--- Material supplied ---

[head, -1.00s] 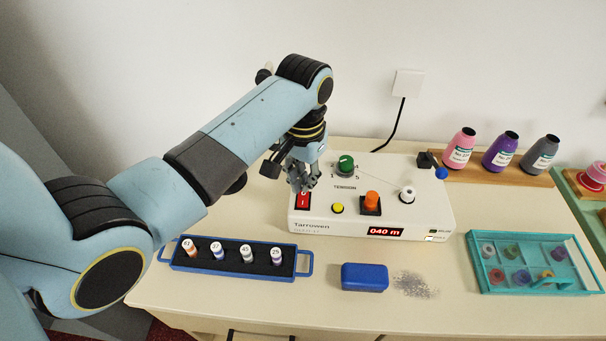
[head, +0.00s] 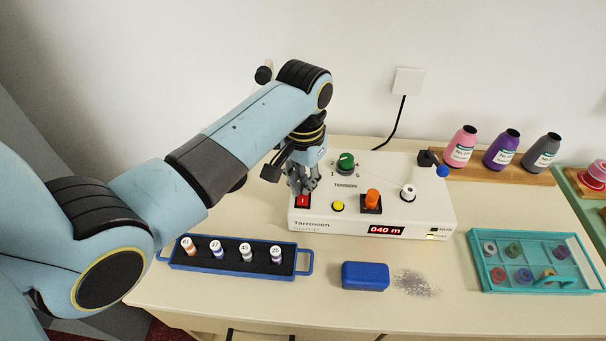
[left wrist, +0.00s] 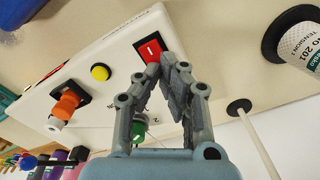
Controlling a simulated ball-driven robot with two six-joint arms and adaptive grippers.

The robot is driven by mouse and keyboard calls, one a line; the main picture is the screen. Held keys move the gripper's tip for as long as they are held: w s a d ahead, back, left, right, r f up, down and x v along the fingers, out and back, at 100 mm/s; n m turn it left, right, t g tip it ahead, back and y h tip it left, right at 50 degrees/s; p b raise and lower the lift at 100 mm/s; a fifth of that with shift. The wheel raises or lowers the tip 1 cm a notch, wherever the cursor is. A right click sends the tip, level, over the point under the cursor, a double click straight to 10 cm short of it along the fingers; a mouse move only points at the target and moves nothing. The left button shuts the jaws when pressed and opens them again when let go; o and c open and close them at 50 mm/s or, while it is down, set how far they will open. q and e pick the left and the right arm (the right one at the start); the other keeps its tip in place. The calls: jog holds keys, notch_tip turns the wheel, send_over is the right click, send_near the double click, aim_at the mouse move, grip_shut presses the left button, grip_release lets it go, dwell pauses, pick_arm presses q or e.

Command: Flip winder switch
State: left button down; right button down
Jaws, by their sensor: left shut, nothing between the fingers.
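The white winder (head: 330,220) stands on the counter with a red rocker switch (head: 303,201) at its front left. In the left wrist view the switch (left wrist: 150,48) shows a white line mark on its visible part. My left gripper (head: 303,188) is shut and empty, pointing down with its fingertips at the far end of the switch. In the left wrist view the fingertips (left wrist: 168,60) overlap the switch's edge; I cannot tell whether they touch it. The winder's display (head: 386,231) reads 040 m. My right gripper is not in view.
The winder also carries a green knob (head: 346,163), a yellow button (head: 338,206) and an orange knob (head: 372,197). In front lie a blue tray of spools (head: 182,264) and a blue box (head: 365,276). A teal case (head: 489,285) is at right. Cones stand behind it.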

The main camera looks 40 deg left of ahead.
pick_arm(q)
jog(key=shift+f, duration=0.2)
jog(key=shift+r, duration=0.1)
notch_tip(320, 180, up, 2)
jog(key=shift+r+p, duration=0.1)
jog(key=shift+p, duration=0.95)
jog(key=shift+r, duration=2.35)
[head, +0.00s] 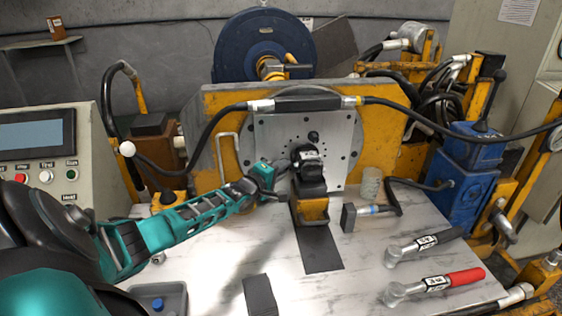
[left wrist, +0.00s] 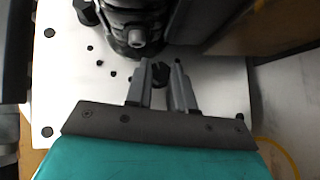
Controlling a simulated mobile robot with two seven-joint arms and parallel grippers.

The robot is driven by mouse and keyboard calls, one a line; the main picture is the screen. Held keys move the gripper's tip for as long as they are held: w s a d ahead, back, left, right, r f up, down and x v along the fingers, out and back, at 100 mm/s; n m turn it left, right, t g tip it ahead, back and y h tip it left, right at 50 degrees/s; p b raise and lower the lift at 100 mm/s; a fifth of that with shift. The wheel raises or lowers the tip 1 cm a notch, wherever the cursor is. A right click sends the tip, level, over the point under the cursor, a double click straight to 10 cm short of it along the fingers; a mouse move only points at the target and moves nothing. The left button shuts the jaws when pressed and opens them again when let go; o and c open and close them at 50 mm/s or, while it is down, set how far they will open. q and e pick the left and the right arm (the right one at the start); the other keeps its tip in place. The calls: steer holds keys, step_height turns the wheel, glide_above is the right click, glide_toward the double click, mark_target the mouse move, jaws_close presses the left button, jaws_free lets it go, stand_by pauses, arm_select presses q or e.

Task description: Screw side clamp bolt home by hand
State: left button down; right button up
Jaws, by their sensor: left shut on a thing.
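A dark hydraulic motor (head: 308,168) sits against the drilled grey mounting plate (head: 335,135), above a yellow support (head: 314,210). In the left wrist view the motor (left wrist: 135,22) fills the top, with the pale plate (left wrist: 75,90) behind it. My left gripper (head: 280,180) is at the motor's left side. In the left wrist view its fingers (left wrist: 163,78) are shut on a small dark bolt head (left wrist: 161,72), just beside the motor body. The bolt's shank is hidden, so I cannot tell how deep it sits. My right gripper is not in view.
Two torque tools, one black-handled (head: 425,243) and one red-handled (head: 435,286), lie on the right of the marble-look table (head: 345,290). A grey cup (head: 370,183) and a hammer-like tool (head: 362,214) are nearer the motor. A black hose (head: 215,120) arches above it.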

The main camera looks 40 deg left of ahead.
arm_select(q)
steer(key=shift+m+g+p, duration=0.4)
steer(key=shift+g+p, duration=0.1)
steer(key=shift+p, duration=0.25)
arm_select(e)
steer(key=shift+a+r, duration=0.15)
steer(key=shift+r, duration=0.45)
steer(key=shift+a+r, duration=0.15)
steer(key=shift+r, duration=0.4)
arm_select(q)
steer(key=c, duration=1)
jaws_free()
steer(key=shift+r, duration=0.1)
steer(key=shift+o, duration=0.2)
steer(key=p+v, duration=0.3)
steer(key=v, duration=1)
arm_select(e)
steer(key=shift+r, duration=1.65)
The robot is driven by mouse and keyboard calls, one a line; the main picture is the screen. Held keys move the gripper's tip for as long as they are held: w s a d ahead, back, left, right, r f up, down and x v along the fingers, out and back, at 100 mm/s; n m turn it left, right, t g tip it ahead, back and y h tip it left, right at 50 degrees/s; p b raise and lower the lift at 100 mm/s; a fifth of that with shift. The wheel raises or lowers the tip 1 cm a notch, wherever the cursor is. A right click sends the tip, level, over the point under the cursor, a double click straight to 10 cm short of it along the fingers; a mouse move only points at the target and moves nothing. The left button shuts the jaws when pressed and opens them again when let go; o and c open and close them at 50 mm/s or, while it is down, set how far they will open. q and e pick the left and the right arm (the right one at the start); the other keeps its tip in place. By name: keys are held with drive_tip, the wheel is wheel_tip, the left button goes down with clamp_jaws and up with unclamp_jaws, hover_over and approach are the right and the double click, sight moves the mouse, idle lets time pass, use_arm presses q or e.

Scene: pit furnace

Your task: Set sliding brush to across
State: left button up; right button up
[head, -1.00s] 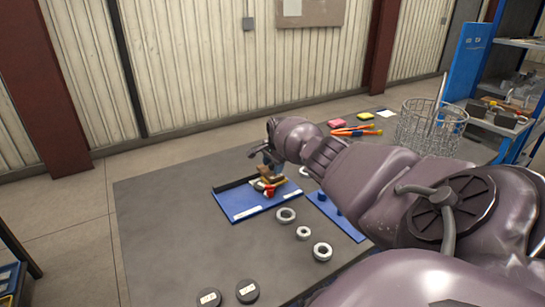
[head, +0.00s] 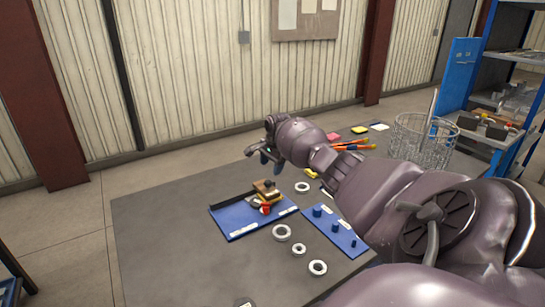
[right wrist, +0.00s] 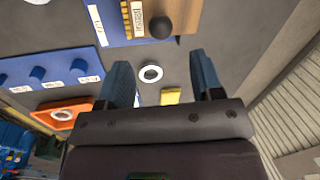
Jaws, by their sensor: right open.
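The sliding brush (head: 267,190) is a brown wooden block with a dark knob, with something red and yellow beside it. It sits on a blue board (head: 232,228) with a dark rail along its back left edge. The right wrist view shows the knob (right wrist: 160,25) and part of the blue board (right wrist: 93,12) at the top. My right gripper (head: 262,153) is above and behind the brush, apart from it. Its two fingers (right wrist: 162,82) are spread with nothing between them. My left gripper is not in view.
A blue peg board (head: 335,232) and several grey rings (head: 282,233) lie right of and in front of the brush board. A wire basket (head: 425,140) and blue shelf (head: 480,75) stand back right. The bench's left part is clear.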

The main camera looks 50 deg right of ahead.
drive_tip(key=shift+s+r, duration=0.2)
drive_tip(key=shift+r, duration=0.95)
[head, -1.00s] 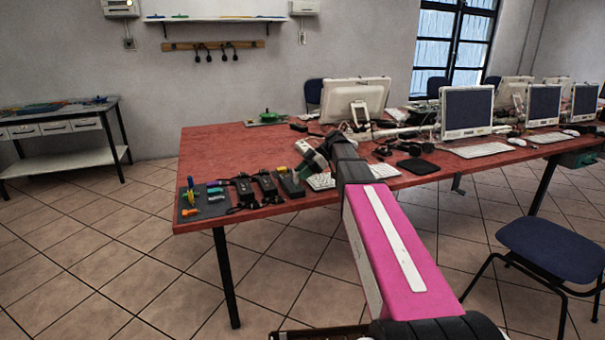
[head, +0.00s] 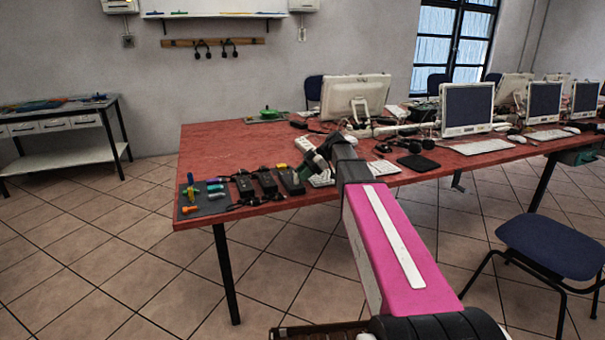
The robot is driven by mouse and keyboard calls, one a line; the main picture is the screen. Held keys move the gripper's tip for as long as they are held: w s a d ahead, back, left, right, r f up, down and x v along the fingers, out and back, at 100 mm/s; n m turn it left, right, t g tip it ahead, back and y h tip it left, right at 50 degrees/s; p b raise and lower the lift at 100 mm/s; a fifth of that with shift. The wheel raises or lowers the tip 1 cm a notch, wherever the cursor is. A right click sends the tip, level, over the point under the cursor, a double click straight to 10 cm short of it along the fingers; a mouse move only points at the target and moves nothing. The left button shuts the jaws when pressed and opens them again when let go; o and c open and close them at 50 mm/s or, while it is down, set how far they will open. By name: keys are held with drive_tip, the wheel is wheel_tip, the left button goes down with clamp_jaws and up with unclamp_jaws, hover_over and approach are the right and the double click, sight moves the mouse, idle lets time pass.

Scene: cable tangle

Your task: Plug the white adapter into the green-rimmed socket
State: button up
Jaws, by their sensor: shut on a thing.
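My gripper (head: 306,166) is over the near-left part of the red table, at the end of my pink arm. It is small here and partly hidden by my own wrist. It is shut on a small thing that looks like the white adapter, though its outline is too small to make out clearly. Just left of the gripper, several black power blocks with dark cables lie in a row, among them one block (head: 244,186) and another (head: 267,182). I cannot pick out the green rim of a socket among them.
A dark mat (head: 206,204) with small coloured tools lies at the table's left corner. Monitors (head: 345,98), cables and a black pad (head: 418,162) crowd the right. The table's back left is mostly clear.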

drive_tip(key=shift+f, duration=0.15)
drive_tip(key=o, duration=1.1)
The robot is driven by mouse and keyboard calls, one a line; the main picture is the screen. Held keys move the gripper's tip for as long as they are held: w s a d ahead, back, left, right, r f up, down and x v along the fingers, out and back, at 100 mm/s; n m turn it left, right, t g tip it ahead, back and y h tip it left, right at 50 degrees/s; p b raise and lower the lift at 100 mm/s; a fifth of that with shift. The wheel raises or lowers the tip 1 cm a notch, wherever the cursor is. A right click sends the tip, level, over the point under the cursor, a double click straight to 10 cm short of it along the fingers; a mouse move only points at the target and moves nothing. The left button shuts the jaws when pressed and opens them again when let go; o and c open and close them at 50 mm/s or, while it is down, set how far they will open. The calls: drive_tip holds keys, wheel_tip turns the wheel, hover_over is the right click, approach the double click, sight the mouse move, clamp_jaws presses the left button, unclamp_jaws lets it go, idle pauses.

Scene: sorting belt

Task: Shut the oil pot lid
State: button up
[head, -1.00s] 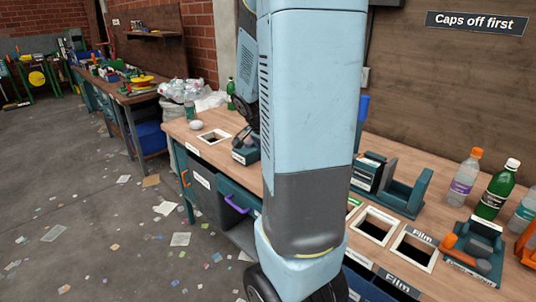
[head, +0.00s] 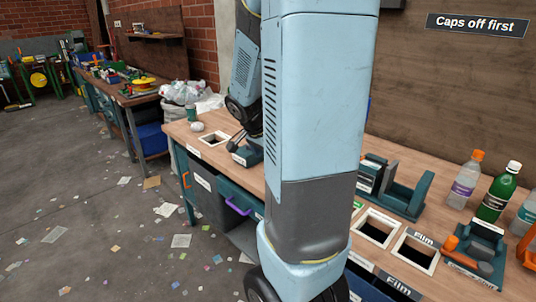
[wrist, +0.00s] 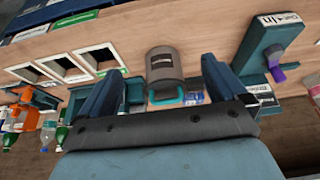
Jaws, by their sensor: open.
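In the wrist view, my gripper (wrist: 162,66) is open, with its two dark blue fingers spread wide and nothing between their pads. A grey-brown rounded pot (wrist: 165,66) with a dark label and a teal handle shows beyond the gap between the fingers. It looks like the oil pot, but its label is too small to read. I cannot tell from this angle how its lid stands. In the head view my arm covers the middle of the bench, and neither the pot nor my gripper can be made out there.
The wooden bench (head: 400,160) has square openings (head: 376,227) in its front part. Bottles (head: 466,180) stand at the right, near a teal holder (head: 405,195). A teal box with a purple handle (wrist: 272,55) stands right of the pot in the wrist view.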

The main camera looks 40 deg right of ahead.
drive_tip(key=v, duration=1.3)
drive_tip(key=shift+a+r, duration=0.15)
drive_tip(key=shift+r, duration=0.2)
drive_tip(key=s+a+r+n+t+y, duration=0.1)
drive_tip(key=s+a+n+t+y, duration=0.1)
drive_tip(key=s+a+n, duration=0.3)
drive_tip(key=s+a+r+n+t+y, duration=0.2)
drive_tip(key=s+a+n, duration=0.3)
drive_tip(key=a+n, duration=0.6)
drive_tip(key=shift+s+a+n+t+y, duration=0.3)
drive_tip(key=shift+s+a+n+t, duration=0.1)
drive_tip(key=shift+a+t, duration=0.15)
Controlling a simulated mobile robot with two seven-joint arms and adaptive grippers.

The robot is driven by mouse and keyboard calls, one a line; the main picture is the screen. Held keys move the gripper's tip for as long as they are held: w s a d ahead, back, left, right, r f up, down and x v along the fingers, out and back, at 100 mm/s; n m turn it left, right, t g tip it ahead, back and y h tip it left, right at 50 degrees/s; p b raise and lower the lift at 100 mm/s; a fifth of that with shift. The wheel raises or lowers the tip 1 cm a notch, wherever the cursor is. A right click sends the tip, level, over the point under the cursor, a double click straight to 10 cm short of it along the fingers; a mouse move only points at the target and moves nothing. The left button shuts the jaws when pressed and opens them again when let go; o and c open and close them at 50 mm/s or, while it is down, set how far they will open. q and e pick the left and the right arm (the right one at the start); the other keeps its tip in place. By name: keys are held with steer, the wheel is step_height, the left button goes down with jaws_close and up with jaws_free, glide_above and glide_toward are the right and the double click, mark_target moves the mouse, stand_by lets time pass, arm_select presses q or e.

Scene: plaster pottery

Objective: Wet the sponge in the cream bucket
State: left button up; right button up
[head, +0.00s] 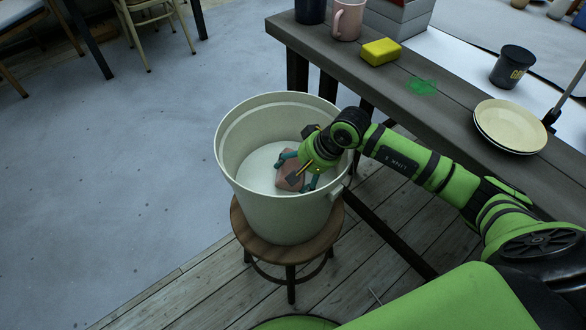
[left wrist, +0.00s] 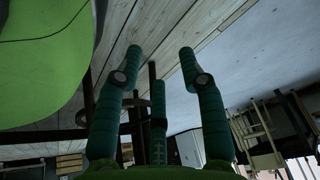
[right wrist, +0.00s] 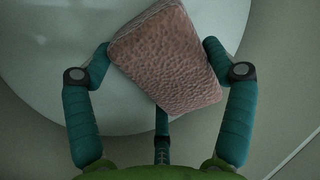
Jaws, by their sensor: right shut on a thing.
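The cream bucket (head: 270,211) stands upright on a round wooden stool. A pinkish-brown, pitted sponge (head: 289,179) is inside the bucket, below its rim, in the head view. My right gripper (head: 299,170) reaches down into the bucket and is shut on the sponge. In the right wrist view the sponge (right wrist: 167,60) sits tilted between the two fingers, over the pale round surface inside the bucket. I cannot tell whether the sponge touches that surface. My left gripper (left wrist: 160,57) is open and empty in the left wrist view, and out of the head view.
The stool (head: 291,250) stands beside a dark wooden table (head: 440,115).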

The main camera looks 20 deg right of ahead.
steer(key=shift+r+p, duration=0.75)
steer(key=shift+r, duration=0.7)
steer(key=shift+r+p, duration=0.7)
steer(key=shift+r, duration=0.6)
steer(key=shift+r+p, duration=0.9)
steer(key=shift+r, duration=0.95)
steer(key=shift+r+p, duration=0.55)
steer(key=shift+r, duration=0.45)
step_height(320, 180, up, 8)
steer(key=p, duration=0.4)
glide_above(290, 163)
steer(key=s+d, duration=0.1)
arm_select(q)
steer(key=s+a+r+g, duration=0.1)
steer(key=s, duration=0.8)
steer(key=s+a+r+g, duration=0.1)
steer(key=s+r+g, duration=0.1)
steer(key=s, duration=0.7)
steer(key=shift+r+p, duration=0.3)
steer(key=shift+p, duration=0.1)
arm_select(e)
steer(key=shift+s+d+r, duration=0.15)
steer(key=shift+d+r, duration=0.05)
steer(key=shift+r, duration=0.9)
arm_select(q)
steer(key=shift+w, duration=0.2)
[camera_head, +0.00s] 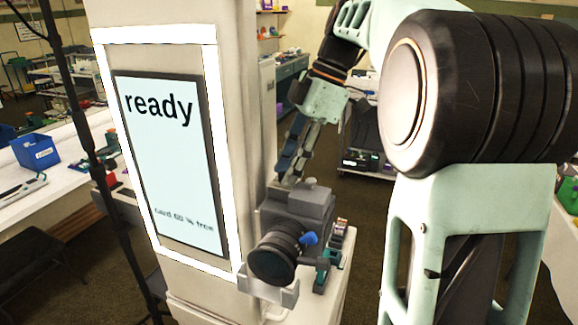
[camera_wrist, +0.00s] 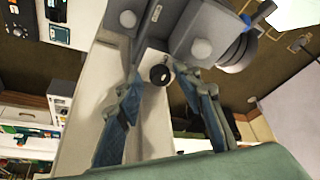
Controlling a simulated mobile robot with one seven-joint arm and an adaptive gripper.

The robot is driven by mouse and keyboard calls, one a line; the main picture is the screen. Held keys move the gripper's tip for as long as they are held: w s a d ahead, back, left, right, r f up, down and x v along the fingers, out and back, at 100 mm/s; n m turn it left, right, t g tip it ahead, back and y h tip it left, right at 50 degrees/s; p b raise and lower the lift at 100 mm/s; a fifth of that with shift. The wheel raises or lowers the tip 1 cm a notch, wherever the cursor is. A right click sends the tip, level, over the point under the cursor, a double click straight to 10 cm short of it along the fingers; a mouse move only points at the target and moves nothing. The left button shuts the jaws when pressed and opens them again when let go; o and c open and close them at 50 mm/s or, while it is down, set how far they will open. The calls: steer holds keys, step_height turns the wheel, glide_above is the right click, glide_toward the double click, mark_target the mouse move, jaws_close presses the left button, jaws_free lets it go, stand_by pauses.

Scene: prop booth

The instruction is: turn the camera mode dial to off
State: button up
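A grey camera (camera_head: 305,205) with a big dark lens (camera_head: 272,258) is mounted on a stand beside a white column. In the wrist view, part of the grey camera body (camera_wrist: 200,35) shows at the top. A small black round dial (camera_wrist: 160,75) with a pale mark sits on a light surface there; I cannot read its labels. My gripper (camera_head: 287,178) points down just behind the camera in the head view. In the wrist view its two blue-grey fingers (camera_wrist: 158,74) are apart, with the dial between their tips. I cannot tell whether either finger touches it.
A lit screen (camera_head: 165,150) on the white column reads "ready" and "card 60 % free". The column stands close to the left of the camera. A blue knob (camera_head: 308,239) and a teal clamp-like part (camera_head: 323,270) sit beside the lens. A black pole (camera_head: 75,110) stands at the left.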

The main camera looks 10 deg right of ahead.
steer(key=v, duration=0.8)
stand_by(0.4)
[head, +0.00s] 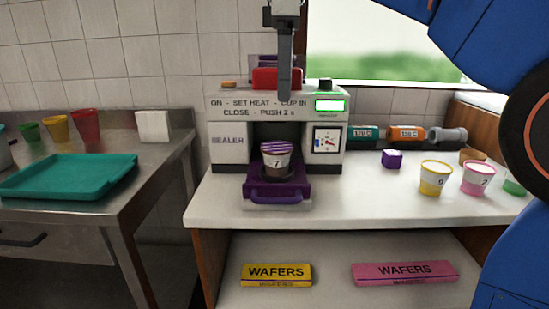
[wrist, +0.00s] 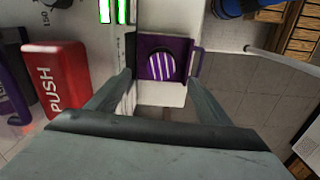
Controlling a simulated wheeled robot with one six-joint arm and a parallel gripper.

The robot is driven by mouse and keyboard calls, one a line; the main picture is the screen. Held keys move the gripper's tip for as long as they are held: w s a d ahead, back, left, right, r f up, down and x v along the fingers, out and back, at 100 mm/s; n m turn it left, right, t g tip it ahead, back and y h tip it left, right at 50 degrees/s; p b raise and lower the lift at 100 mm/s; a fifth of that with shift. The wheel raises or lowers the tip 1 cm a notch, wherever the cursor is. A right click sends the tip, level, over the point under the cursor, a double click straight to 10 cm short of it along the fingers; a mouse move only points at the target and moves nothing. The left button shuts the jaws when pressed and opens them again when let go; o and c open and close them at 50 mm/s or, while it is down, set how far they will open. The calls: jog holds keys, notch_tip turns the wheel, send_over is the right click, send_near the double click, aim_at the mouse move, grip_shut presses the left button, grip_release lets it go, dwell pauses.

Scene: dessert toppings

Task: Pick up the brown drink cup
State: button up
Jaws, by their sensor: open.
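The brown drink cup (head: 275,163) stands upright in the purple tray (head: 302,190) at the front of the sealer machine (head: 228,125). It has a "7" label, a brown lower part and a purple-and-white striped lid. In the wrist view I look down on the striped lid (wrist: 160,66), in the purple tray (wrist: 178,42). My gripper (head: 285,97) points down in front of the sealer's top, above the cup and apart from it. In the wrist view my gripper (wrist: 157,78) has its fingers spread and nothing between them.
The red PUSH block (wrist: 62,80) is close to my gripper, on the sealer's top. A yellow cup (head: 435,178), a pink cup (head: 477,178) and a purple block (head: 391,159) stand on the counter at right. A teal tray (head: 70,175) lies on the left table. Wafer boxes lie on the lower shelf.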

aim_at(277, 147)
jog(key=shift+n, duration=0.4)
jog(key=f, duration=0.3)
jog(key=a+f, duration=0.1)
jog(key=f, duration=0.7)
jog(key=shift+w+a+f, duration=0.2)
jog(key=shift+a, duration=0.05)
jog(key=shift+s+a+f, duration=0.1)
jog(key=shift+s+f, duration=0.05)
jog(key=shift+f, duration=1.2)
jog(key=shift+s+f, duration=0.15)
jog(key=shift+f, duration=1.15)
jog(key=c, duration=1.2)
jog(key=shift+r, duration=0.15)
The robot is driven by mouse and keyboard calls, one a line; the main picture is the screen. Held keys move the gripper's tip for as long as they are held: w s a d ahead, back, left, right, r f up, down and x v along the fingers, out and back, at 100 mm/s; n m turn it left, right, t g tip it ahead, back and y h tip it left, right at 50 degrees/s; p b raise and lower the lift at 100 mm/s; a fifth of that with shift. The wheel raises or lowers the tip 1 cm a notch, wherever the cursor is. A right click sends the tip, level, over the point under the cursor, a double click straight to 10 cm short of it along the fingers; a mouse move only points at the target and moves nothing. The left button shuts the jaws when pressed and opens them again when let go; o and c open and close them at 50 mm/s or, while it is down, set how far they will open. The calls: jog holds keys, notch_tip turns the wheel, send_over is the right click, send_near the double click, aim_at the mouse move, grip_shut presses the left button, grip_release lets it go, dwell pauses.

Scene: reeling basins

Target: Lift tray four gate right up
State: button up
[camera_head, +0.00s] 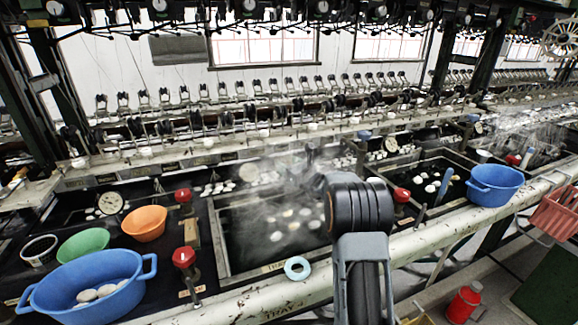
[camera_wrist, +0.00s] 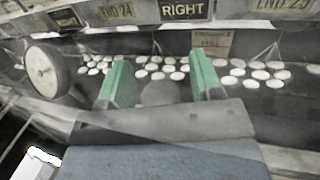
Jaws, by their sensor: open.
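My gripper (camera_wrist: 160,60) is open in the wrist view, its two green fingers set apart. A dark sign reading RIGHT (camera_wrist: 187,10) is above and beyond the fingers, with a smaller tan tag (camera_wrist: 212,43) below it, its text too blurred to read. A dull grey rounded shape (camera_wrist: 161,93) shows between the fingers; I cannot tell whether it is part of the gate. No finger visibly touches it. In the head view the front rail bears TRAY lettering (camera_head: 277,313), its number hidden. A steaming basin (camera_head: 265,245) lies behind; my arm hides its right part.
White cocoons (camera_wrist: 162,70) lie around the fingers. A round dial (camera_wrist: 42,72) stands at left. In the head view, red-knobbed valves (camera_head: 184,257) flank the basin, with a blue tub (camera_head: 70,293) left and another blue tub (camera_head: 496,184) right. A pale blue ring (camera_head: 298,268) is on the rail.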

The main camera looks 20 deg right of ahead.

---

All lines from the start of the entries through the one with "State: left button down; right button down" are to be output exactly; omit the pictures.

Finished exercise
[head, -1.00s] 
[head, +0.00s] 
[left wrist, +0.00s] 
Controlling a simulated ball-driven robot with two six-joint arms and adaptive grippers.

The robot is driven by mouse and keyboard calls, one a line; the main picture is the screen. Held keys move the gripper's tip for as long as they are held: w s a d ahead, back, left, right, r f up, down and x v along the fingers, out and back, at 100 mm/s; n m turn it left, right, t g tip it ahead, back and y h tip it left, right at 50 degrees/s; p b raise and lower the lift at 100 mm/s; a fifth of that with shift. The wheel raises or lowers the tip 1 cm a notch, wherever the cursor is. A right click sends the tip, level, over the point under the cursor, a double click straight to 10 cm short of it along the fingers; a mouse move only points at the target and moves nothing. The left button shuts the jaws when pressed and opens them again when let go; o and c open and close them at 50 mm/s or, while it is down, set how far they will open. q and e pick the left and the right arm (the right one at the start); the other keeps its tip in place. The calls: jog holds keys, notch_tip turns the wheel, send_over is the right click, send_near the double click, aim_at the mouse move, grip_shut presses the left button, grip_release lets it go, dwell pauses, pick_arm presses q or e.

Command: Flip winder switch
State: left button down; right button down

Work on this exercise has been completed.